Thousands of Yemenis have taken to the streets of the northern city of Sa’ada to denounce the deadly campaign led by the Saudi regime and supported by the United States against the impoverished Arab country.

“Death to America and Death to Israel;” that was what banners read during the demonstration on Friday.

Demonstrators called for a boycott of American and Israeli products. They urged banning the sales of Western-made arms to Saudi Arabia.

The regime in Riyadh uses US-made warplanes among other military equipment to bombard Yemen.

Saudi Arabia was the first country US President Donald Trump visited after taking office last year. During his visit, it was announced that Washington could sell military equipment worth $110 billion to Saudi Arabia in a period of 10 years. The US Department of State said at the time that the deal’s worth could grow to $350 billion.

According to a study released in March, the United States sold weapons worth more than $650 million to Saudi Arabia and the United Arab Emirates the past year.

In April, the US administration gave the green light to a $1.3-billion sale of artillery to Saudi Arabia, ignoring reports that its weapons had greatly contributed to a high rate of civilian deaths in Yemen.

Washington has also been providing logistic and surveillance support to Saudi Arabia in the bloody campaign.

On Thursday, a news agency affiliated to Yemen’s Houthi Ansarullah movement said nearly 280 civilians had been killed and 300 others injured in airstrikes on Sa’ada province in the first half of 2018. The victims included nearly 80 children and close to 40 women.

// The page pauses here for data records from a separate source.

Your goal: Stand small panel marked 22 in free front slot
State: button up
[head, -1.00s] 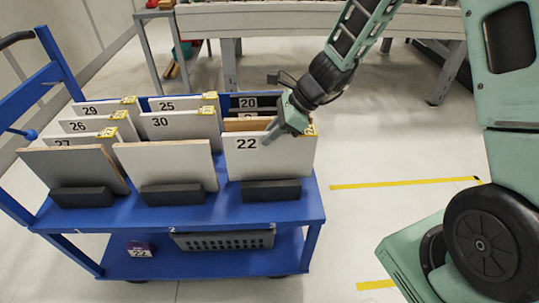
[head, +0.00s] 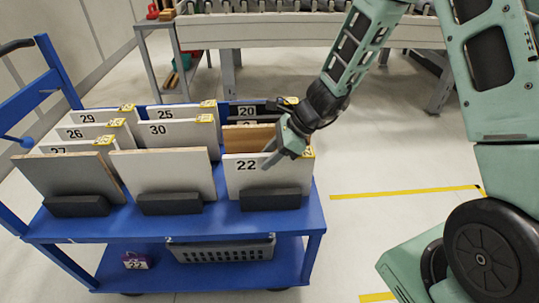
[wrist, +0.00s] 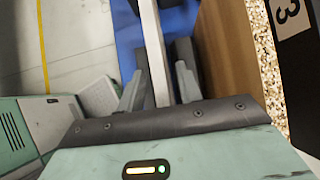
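The small white panel marked 22 (head: 232,180) stands upright in the black front-right slot holder (head: 271,199) on the blue cart. Its lower edge is hidden by the holder. My gripper (head: 283,158) is at the panel's upper right edge, with one finger in front of its face. In the wrist view the panel shows edge-on as a pale strip (wrist: 152,45) between the fingers of my gripper (wrist: 160,88). Gaps show between the strip and both fingers, so the gripper is open around it.
Panels marked 30 (head: 180,133), 25 (head: 185,112) and several others stand in the cart's rows. A brown panel (head: 246,138) stands close behind panel 22.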

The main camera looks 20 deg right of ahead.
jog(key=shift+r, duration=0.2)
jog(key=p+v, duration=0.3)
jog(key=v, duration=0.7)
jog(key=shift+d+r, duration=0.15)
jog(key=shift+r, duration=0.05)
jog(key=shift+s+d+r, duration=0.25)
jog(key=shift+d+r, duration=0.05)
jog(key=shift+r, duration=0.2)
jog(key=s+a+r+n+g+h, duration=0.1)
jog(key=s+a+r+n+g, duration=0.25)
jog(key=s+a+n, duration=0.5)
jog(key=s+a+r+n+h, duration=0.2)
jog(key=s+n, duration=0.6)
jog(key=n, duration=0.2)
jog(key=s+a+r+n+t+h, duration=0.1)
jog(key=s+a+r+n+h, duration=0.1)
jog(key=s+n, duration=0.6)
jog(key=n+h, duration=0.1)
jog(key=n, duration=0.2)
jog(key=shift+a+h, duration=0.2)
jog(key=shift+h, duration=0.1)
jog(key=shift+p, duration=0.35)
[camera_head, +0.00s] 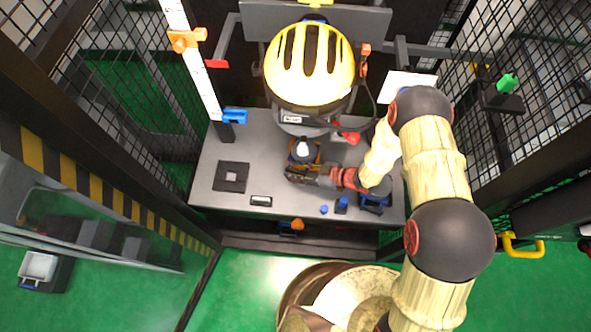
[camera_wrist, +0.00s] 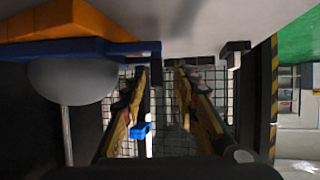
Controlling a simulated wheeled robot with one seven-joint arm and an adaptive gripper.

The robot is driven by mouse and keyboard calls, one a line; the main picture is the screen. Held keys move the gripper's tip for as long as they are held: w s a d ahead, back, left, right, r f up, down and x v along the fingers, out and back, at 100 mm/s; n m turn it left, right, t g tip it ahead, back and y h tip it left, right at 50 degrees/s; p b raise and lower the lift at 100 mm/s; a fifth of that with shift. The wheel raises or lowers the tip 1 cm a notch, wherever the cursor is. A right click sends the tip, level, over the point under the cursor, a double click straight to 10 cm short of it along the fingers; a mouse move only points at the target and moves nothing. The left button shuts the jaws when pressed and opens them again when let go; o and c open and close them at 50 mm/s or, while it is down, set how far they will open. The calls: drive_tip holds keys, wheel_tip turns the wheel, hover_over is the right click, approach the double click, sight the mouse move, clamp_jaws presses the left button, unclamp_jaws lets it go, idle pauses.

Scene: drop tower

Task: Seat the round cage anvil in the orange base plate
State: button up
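The orange base plate (camera_head: 294,161) lies on the grey table below the yellow helmet. A rounded grey piece, which looks like the round anvil (camera_head: 302,148), stands over it. In the wrist view, which is upside down, the orange plate (camera_wrist: 75,20) has a blue part against it, and the grey dome (camera_wrist: 72,80) is next to them. I cannot tell whether the dome is fully seated. My gripper (camera_head: 291,174) is low over the table, just in front of the plate, pointing left.
The yellow helmet (camera_head: 310,65) hangs close above the plate. Small blue pieces (camera_head: 341,204) lie near the front edge. A white ruler post (camera_head: 196,70) stands at left. Mesh fencing surrounds the table.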

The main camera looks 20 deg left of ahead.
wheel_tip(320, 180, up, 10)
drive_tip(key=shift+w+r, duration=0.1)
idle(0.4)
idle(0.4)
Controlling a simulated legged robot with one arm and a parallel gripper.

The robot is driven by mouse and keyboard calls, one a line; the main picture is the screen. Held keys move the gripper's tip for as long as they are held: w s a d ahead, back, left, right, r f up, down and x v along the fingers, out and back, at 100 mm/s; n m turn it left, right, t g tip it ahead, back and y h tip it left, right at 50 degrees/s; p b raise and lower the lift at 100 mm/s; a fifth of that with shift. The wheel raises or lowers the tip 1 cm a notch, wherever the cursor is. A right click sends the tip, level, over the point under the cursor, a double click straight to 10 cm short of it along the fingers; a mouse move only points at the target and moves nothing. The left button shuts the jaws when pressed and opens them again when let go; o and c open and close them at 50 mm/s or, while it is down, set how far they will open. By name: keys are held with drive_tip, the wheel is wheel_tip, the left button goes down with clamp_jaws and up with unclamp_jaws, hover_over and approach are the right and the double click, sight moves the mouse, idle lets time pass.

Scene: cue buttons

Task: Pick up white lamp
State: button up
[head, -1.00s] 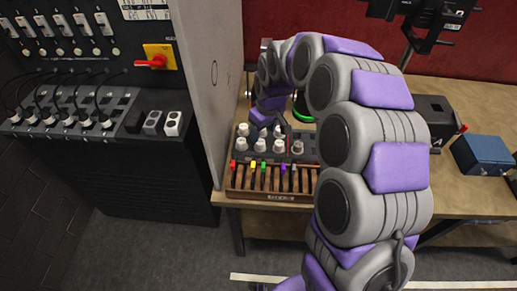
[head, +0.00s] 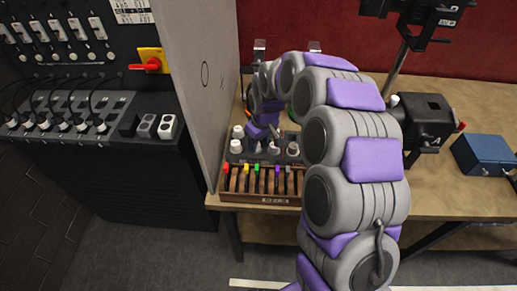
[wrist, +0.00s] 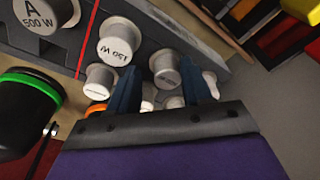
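Several white lamps stand in a dark grey block on the table; uncovered ones show at its left (head: 236,147) and right (head: 293,150) in the head view. In the wrist view, one white lamp (wrist: 165,66) is between the fingertips of my gripper (wrist: 159,70). Contact with a lamp cannot be told. In the head view my purple gripper hides some of the lamps.
A wooden rack of coloured-tipped pieces (head: 262,196) lies in front of the block. A grey panel (head: 200,90) rises at the left. A black green-rimmed object (wrist: 25,110) is close to the gripper. A blue box (head: 484,156) is at the right.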

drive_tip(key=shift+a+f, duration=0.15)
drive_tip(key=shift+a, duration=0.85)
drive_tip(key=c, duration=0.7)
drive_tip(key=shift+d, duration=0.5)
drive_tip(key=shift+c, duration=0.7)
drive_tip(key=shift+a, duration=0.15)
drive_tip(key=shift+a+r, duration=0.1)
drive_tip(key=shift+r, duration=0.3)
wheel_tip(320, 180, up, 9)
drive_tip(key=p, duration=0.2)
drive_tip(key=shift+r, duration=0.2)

Since the beginning of the Saudi war on Yemen in March 2015, which was launched in an attempt to crush Houthis and reinstall the former president, Abd Rabbuh Mansur Hadi, a staunch ally of Riyadh, Saudi warplanes have pounded the country day and night.

The photo, taken on March 29, 2018, shows Yemenis mourning by the bodies of people killed in a Saudi airstrike on Sa’ada province. (AFP)

The Yemeni Ministry of Human Rights announced in a statement on March 25 that the war had left 600,000 civilians dead and injured until then.